For better and worse, The Wolfman is a serious attempt to recreate the original with more modern techniques, not an unnecessary attempt to cash in on a familiar title. Director Joe Johnston (Honey, I Shrunk the Kids, Jumanji, Jurassic Park III and two of my personal favorites, October Sky and Hidalgo) has assembled an impeccable cast and crew to bring Wolfie back to the screen.

As one of Percy Jackson's demigod friends says, "All of us have daddy issues." Well, no one has them worse than Lawrence Talbot (Benicio Del Toro in the role created by Lon Chaney Jr.). The details emerge in the first half of the picture: how he was traumatized as a child by his mother's death and institutionalized for a year by his father (Anthony Hopkins), then went to America to live with an aunt and never returned home until now.

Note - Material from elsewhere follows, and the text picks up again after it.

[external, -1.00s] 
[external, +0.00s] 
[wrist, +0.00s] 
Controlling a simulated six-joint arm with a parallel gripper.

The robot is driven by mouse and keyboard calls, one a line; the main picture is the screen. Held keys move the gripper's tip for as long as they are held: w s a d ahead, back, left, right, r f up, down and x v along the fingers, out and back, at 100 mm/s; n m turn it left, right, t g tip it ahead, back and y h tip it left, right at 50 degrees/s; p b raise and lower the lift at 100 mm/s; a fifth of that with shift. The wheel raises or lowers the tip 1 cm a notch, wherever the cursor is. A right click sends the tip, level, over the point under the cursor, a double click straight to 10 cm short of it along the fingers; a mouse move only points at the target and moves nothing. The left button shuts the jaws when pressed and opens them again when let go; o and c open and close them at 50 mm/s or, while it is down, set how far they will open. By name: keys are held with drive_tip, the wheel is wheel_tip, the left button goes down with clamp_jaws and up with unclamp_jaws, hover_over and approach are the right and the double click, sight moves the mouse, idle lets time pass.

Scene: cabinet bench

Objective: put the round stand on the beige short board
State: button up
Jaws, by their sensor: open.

Lawrence has become a famous actor and is appearing in London when his brother's fiancée, Gwen Conliffe (Emily Blunt), writes to tell him his brother has disappeared and ask him to return to Blackmoor to aid in the search (because there's nothing like decades of estrangement to give him insight on where to look).

By the time Lawrence arrives, his brother's remains have been found, and he's not the only local who appears to have been torn apart by some kind of animal. Someone remembers a similar wave of murders a quarter-century ago when the village was also being visited by a gypsy caravan... just like the one that's here now.

Lawrence visits the gypsies and is getting a reading from Maleva (Geraldine Chaplin) when the wolf attacks again. Lawrence is bitten, and you know what that means.

The trouble is, you also know everything that's going to happen, once Lawrence confronts his father and solves whatever mystery there was. With nearly an hour to go, you've been told exactly what has to occur, so you can only watch it unfold.

Of course Lawrence is also bitten by the love bug as he gets to know Gwen and helps her over her grief at losing her fiancé. Hey, a Talbot's a Talbot, right?

The Wolfman might have been played for laughs, but it isn't. Instead it's played so straight you might be tempted to laugh anyway, but it walks a fine line without ever quite veering into camp. This homage to the pre-ironic age may disappoint post-ironic viewers, to whom many of the non-action scenes will seem dull and stodgy.

It doesn't help that Johnston's solution to this problem is the overuse of cheap shocks. In the first five, we're startled by a flock of birds flying out of a tree and a dog suddenly appearing and barking ominously. There are several more of these to come.

Considering the potential, there's less bloodletting than you'd expect. Oh, a decapitation here and a few fingers bitten off there, but overall it's more about the power of suggestion that prevailed in the pre-John Carpenter era.

Effects makeup artist Rick Baker has been doing these transformations since An American Werewolf in London, and no one's better at them, even if he doesn't bring much new to the makeup table this time. Likewise, Danny Elfman's music and Milena Canonero's costumes. You hire the best people, and you get the best work. If the best work doesn't add up to the best movie, at least they did their jobs.

It might have made more sense to wait two weeks and release The Wolfman on the weekend of the full moon, but someone thought it would be effective counterprogramming to put a little wolfbane in your Valentine bouquet.